蓋を開けてみれば、9名の選手のほとんどは10代から20代前半の非常にフレッシュな顔触れ。小学生レーサーも複数食い込んでいました。
筆者は前日同様、メイン解説者である戸澤洋二さんのアシスタントとしてサブ解説を担当し、放送席から観戦していましたが、この顔触れを見てつい、「動体視力の違いでしょうかね…」と口にしてしまいました。すると戸澤さんいわく「それもあるが、『ドローン体力』がある若い選手が絶対有利」とのこと。確かに、ファントムやアナフィといった通常のドローンでさえ、フライトさせた後は少し疲れを覚えてしまう筆者。ただ戸澤さんによれば、レースドローン操縦に必要な集中力は「その比ではない」のだそうですよ。

国際ルールに則り決勝は3本実施されました。その結果優勝の栄冠を勝ち取ったのは高野奏多(たかの・かなた)選手。次いで2位に川田和輝(かわだ・かずき)選手、3位が小松良誠(こまつ・りょうま)選手でした。
高野選手と川田選手はともに小学生レーサー、小松選手も高校生と、「ドローン体力」を見せつけられた形となりました。

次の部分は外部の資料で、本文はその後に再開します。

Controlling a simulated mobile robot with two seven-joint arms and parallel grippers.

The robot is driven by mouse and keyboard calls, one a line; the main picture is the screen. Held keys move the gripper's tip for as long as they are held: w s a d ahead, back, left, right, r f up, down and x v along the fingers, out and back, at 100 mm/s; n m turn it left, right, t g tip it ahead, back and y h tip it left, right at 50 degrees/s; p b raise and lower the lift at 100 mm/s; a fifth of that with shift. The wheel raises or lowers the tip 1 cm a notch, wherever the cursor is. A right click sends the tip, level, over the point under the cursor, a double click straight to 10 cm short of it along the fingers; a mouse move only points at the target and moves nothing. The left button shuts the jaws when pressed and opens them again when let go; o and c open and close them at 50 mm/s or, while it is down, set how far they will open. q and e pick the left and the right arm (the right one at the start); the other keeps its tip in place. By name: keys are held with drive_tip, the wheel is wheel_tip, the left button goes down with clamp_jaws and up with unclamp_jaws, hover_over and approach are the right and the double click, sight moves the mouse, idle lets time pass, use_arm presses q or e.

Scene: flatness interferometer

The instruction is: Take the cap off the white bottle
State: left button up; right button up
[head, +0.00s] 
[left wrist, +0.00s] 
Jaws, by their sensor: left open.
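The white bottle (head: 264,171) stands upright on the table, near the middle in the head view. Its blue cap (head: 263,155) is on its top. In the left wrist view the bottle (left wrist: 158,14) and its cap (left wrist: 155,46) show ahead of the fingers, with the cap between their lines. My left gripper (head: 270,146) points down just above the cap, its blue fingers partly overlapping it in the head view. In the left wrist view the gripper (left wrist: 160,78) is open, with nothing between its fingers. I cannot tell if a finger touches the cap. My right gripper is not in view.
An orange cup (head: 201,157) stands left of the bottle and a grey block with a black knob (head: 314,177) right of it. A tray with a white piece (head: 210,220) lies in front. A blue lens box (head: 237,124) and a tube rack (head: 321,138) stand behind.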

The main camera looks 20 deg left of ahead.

上:左から2位の川田和輝選手、優勝した高野奏多選手、3位の小松良誠選手

ドローンは「ものづくり教育の充実」「親子の関係性向上」の救世主!?

筆者が2日間アシスタント解説の傍ら観戦していて感じたのは、「ドローンは『メカ』や『通信』に親しむきっかけになり得るのではないか」という期待、そして「ドローンを通じて親子の対話が増える可能性もあるのではないか」という期待でした。
機体の整備には、メカの基礎知識や半田付けのような基礎的技能が必要ですし、アマチュア無線免許を取得する上では電波の伝わり方や周波数帯の考え方といった通信の基礎知識も不可欠です。昨今、子供から学生まで「ものづくり離れ」や「理系離れ」に歯止めがかからないといった声もありますが、ドローンに触れることでこういった分野に触れ、理解を深めていくことも望めるのではないでしょうか。
とは言いながらも、小学生など若年層のレーサーにとって、機体の整備はさすがに高度な部分があるものと見受けられます。そうした中、親子で参戦し、機体の整備を親御さんが担当されているペアも何組か目にしました。ドローンレースは日本各地で行われていますから、その都度親子で泊りがけの参戦となるでしょうし、日ごろの練習も一緒に行ったりしているのかもしれません。ドローンを介して親子がともに行動し、同じ話題を共有できるなんて、なんと羨ましいことだろうか、とまぶしく感じた「F9Uドローンレーシング日本選手権」でした。